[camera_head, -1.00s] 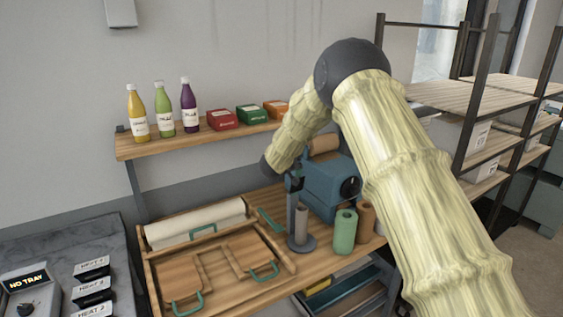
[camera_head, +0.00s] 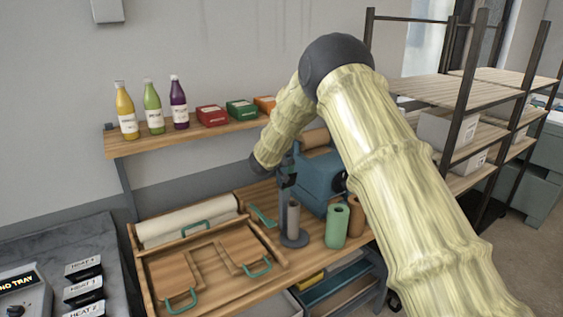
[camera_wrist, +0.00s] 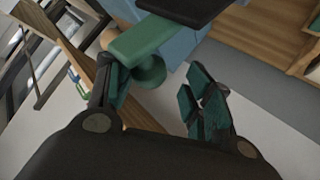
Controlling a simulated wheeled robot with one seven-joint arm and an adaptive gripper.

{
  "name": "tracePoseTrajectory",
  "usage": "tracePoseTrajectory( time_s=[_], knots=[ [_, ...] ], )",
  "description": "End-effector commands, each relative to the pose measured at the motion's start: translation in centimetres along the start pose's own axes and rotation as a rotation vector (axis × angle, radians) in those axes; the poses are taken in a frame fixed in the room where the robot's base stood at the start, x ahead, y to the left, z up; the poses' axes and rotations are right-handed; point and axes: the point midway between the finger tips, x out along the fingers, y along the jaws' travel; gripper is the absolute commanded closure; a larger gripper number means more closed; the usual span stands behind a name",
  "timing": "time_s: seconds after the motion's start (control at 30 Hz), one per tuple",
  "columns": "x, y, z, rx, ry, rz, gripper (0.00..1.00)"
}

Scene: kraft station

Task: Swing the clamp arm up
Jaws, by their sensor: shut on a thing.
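A blue machine (camera_head: 318,180) stands on the wooden bench, partly hidden behind my arm. In the wrist view a green bar (camera_wrist: 145,40) with a round green knob (camera_wrist: 150,70) runs out from a black block (camera_wrist: 185,8); I take it for the clamp arm. My gripper (camera_wrist: 160,92) has the knob by its left finger, and its right finger stands apart from it; the exact contact is hard to see. In the head view my gripper (camera_head: 287,180) is small and dark, in front of the machine's left side.
A grey stand with a roll (camera_head: 293,215), a green roll (camera_head: 337,226) and a brown roll (camera_head: 356,217) stand close in front of the machine. A wooden tray (camera_head: 205,268) lies left. Bottles (camera_head: 152,108) and boxes (camera_head: 242,110) line the shelf above. A rack (camera_head: 465,130) stands right.

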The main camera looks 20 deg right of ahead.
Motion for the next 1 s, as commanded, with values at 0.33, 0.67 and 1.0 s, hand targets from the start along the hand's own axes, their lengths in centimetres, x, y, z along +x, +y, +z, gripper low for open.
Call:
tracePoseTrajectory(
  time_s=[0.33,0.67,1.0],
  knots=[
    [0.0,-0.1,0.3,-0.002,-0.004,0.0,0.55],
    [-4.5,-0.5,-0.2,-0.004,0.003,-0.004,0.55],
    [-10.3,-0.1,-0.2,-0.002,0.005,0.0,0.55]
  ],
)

##############################

# WHAT TO WORK ON
Take each line of the material that contains the word "name" and list it.

# RESULT OF THE EXERCISE
  "name": "tracePoseTrajectory",
  "description": "End-effector commands, each relative to the pose measured at the motion's start: translation in centimetres along the start pose's own axes and rotation as a rotation vector (axis × angle, radians) in those axes; the poses are taken in a frame fixed in the room where the robot's base stood at the start, x ahead, y to the left, z up; the poses' axes and rotations are right-handed; point and axes: the point midway between the finger tips, x out along the fingers, y along the jaws' travel; gripper is the absolute commanded closure; a larger gripper number means more closed; the usual span stands behind a name",

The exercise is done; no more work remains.